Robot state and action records

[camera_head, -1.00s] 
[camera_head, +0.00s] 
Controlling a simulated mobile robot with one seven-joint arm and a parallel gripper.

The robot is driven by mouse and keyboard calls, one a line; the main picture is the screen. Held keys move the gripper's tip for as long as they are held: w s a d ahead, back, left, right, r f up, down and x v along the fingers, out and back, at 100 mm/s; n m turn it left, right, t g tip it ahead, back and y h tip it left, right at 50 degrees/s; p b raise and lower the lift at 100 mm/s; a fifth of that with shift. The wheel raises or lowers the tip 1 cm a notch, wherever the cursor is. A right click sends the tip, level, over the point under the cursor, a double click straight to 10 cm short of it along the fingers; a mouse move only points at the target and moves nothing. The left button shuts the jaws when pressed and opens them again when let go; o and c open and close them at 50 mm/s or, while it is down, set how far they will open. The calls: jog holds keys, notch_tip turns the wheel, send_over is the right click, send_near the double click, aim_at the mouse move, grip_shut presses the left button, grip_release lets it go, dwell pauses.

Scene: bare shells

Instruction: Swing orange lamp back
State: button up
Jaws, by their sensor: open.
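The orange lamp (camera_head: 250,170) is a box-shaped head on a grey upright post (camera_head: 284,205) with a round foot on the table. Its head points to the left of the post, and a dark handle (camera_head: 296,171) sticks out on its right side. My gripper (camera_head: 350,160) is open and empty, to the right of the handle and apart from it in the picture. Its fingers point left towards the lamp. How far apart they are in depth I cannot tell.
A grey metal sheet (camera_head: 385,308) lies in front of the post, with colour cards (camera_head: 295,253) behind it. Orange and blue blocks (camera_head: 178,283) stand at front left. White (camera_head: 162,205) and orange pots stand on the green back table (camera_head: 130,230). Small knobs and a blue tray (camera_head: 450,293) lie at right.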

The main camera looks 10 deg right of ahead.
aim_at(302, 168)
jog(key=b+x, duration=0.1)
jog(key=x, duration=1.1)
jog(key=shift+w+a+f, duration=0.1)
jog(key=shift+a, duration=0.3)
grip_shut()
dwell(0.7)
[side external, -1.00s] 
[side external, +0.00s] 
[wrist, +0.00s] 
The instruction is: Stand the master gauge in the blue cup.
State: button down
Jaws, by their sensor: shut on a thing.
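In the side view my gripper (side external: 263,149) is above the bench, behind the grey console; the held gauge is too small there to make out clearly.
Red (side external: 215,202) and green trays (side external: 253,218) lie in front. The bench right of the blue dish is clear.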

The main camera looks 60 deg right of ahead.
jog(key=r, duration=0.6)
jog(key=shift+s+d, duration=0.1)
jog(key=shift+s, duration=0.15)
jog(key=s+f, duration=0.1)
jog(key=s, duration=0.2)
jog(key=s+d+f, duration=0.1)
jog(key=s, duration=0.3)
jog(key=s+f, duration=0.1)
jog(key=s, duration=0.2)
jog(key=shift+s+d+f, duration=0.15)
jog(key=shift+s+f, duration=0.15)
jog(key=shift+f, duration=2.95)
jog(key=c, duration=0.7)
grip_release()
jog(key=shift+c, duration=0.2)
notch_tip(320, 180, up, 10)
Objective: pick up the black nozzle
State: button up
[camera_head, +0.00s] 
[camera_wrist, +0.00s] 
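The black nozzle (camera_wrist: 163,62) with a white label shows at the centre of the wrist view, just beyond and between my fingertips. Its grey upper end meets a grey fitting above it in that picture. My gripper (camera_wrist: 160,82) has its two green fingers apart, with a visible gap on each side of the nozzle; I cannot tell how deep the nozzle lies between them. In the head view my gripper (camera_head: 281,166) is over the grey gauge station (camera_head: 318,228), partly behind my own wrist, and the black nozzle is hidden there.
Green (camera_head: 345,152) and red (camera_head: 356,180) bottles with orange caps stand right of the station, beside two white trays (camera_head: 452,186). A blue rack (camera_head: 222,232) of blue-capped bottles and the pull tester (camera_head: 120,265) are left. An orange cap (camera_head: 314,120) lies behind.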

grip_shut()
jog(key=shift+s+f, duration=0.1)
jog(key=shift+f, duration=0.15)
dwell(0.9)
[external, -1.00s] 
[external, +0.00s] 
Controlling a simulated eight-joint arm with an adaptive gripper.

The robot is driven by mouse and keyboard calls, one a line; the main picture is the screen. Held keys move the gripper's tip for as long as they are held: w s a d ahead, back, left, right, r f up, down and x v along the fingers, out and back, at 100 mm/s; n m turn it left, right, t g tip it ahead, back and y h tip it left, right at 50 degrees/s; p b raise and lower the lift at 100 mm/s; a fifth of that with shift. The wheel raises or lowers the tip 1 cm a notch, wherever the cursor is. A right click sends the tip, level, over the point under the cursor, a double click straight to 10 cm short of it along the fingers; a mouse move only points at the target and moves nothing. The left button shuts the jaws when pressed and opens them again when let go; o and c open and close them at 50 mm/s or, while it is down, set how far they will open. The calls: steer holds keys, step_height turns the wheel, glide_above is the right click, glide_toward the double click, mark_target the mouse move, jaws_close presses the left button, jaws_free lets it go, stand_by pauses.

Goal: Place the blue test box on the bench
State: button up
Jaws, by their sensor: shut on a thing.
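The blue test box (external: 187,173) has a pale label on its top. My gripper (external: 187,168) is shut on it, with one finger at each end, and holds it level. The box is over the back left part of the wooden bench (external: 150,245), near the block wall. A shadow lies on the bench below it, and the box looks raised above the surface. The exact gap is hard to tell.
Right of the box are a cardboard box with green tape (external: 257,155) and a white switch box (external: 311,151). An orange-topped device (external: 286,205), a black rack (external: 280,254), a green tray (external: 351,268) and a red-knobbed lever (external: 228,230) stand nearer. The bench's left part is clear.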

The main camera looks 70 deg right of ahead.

**What you need to do**
The listing above must be transcribed exactly, line by line.

**Complete response**
[camera_head, -1.00s] 
[camera_head, +0.00s] 
Controlling a simulated mobile robot with one seven-joint arm and a parallel gripper.

The robot is driven by mouse and keyboard calls, one a line; the main picture is the screen. Held keys move the gripper's tip for as long as they are held: w s a d ahead, back, left, right, r f up, down and x v along the fingers, out and back, at 100 mm/s; n m turn it left, right, t g tip it ahead, back and y h tip it left, right at 50 degrees/s; p b raise and lower the lift at 100 mm/s; a fifth of that with shift. The wheel raises or lowers the tip 1 cm a notch, wherever the cursor is. A right click sends the tip, level, over the point under the cursor, a double click straight to 10 cm short of it along the fingers; a mouse move only points at the target and moves nothing. The left button shuts the jaws when pressed and opens them again when let go; o and c open and close them at 50 mm/s or, while it is down, set how far they will open. The calls: jog holds keys, notch_tip turns the wheel, send_over is the right click, send_near the double click, aim_at the mouse move, grip_shut presses the left button, grip_release lets it go, dwell pauses.

Scene: bare shells

Instruction: Swing orange lamp back
State: button up
Jaws, by their sensor: open.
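The orange lamp (camera_head: 250,170) is a box-shaped head on a grey upright post (camera_head: 284,205) with a round foot on the table. Its head points to the left of the post, and a dark handle (camera_head: 296,171) sticks out on its right side. My gripper (camera_head: 350,160) is open and empty, to the right of the handle and apart from it in the picture. Its fingers point left towards the lamp. How far apart they are in depth I cannot tell.
A grey metal sheet (camera_head: 385,308) lies in front of the post, with colour cards (camera_head: 295,253) behind it. Orange and blue blocks (camera_head: 178,283) stand at front left. White (camera_head: 162,205) and orange pots stand on the green back table (camera_head: 130,230). Small knobs and a blue tray (camera_head: 450,293) lie at right.

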The main camera looks 10 deg right of ahead.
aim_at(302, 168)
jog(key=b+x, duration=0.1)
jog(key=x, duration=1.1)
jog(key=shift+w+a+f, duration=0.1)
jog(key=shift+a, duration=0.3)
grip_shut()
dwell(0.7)
[side external, -1.00s] 
[side external, +0.00s] 
[wrist, +0.00s] 
The instruction is: Stand the master gauge in the blue cup.
State: button down
Jaws, by their sensor: shut on a thing.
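In the side view my gripper (side external: 263,149) is above the bench, behind the grey console; the held gauge is too small there to make out clearly.
Red (side external: 215,202) and green trays (side external: 253,218) lie in front. The bench right of the blue dish is clear.

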The main camera looks 60 deg right of ahead.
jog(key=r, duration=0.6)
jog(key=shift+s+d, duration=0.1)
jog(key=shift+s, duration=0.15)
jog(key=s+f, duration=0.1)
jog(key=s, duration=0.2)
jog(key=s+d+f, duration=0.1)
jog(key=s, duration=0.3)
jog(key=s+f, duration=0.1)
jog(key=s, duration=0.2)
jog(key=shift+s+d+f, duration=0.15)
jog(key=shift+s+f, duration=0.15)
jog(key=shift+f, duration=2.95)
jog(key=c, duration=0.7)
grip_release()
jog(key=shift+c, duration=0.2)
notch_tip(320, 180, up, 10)
Objective: pick up the black nozzle
State: button up
[camera_head, +0.00s] 
[camera_wrist, +0.00s] 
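The black nozzle (camera_wrist: 163,62) with a white label shows at the centre of the wrist view, just beyond and between my fingertips. Its grey upper end meets a grey fitting above it in that picture. My gripper (camera_wrist: 160,82) has its two green fingers apart, with a visible gap on each side of the nozzle; I cannot tell how deep the nozzle lies between them. In the head view my gripper (camera_head: 281,166) is over the grey gauge station (camera_head: 318,228), partly behind my own wrist, and the black nozzle is hidden there.
Green (camera_head: 345,152) and red (camera_head: 356,180) bottles with orange caps stand right of the station, beside two white trays (camera_head: 452,186). A blue rack (camera_head: 222,232) of blue-capped bottles and the pull tester (camera_head: 120,265) are left. An orange cap (camera_head: 314,120) lies behind.

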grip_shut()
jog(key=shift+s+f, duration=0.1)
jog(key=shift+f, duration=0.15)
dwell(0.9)
[external, -1.00s] 
[external, +0.00s] 
Controlling a simulated eight-joint arm with an adaptive gripper.

The robot is driven by mouse and keyboard calls, one a line; the main picture is the screen. Held keys move the gripper's tip for as long as they are held: w s a d ahead, back, left, right, r f up, down and x v along the fingers, out and back, at 100 mm/s; n m turn it left, right, t g tip it ahead, back and y h tip it left, right at 50 degrees/s; p b raise and lower the lift at 100 mm/s; a fifth of that with shift. The wheel raises or lowers the tip 1 cm a notch, wherever the cursor is. A right click sends the tip, level, over the point under the cursor, a double click straight to 10 cm short of it along the fingers; a mouse move only points at the target and moves nothing. The left button shuts the jaws when pressed and opens them again when let go; o and c open and close them at 50 mm/s or, while it is down, set how far they will open. The calls: steer holds keys, step_height turns the wheel, glide_above is the right click, glide_toward the double click, mark_target the mouse move, jaws_close presses the left button, jaws_free lets it go, stand_by pauses.

Goal: Place the blue test box on the bench
State: button up
Jaws, by their sensor: shut on a thing.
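The blue test box (external: 187,173) has a pale label on its top. My gripper (external: 187,168) is shut on it, with one finger at each end, and holds it level. The box is over the back left part of the wooden bench (external: 150,245), near the block wall. A shadow lies on the bench below it, and the box looks raised above the surface. The exact gap is hard to tell.
Right of the box are a cardboard box with green tape (external: 257,155) and a white switch box (external: 311,151). An orange-topped device (external: 286,205), a black rack (external: 280,254), a green tray (external: 351,268) and a red-knobbed lever (external: 228,230) stand nearer. The bench's left part is clear.

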The main camera looks 70 deg right of ahead.

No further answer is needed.